Source data:
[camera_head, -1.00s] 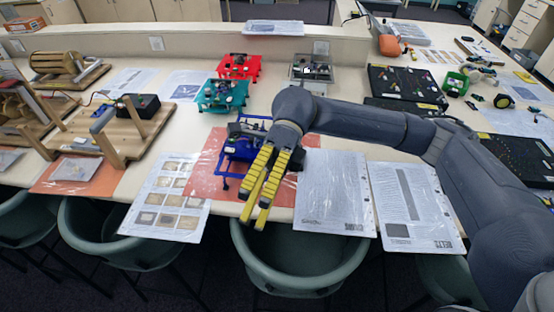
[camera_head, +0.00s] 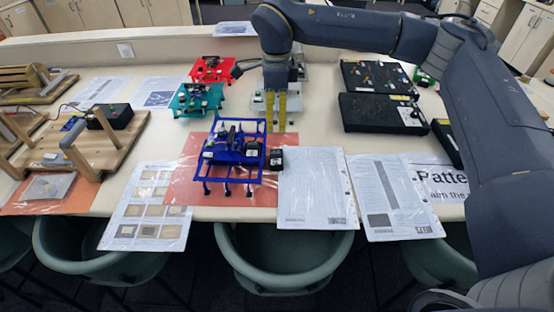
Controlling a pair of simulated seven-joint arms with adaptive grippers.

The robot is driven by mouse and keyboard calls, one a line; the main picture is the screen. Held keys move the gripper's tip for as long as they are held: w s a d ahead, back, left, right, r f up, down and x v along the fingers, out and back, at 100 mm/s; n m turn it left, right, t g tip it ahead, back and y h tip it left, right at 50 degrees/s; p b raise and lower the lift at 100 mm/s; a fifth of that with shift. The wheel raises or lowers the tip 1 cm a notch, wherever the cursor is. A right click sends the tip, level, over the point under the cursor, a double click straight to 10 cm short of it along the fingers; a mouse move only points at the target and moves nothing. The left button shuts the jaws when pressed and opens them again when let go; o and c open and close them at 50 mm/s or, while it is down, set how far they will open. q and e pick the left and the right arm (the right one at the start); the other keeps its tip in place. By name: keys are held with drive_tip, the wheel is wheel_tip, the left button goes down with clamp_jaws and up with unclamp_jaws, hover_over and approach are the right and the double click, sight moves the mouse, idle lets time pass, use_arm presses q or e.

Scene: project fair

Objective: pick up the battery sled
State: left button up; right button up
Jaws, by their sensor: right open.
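A blue legged frame (camera_head: 227,172) stands on the orange sheet, with dark and grey parts mounted on it. A small black block (camera_head: 276,159) with a pale mark sits against or just beside its right side; this may be the battery sled, but I cannot tell for sure. My right gripper (camera_head: 274,129) points down just behind and above the black block, its yellow fingers slightly apart and empty. Whether the fingertips touch the table is unclear. My left gripper is not in view.
A teal frame (camera_head: 198,99) and a red frame (camera_head: 211,69) stand behind to the left. A grey frame (camera_head: 262,101) is partly hidden by my right gripper. Black boards (camera_head: 383,112) lie at the right. Printed sheets (camera_head: 314,187) lie flat along the front edge.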

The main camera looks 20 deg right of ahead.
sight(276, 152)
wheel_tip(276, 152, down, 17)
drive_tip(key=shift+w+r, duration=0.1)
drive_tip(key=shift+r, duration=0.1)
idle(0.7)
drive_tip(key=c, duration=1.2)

Given request: Your task is to reproduce all of the material exactly. The pictures stay out.

Answer in full:
[camera_head, -1.00s] 
[camera_head, +0.00s] 
Controlling a pair of simulated seven-joint arms with adaptive grippers.

The robot is driven by mouse and keyboard calls, one a line; the main picture is the screen. Held keys move the gripper's tip for as long as they are held: w s a d ahead, back, left, right, r f up, down and x v along the fingers, out and back, at 100 mm/s; n m turn it left, right, t g tip it ahead, back and y h tip it left, right at 50 degrees/s; p b raise and lower the lift at 100 mm/s; a fifth of that with shift. The wheel raises or lowers the tip 1 cm a notch, wherever the cursor is. A right click sends the tip, level, over the point under the cursor, a double click straight to 10 cm short of it along the fingers; a mouse move only points at the target and moves nothing. The left button shuts the jaws when pressed and opens them again when let go; o and c open and close them at 50 mm/s or, while it is down, set how far they will open. q and e pick the left and the right arm (the right one at the start); the other keeps its tip in place. By name: keys are held with drive_tip, the wheel is wheel_tip, the left button goes down with clamp_jaws and up with unclamp_jaws, hover_over and approach are the right and the double click, sight moves the mouse, idle lets time pass, use_arm presses q or e.

Scene: project fair

Objective: pick up the battery sled
State: left button up; right button up
Jaws, by their sensor: right open.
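A blue legged frame (camera_head: 227,172) stands on the orange sheet, with dark and grey parts mounted on it. A small black block (camera_head: 276,159) with a pale mark sits against or just beside its right side; this may be the battery sled, but I cannot tell for sure. My right gripper (camera_head: 274,129) points down just behind and above the black block, its yellow fingers slightly apart and empty. Whether the fingertips touch the table is unclear. My left gripper is not in view.
A teal frame (camera_head: 198,99) and a red frame (camera_head: 211,69) stand behind to the left. A grey frame (camera_head: 262,101) is partly hidden by my right gripper. Black boards (camera_head: 383,112) lie at the right. Printed sheets (camera_head: 314,187) lie flat along the front edge.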

The main camera looks 20 deg right of ahead.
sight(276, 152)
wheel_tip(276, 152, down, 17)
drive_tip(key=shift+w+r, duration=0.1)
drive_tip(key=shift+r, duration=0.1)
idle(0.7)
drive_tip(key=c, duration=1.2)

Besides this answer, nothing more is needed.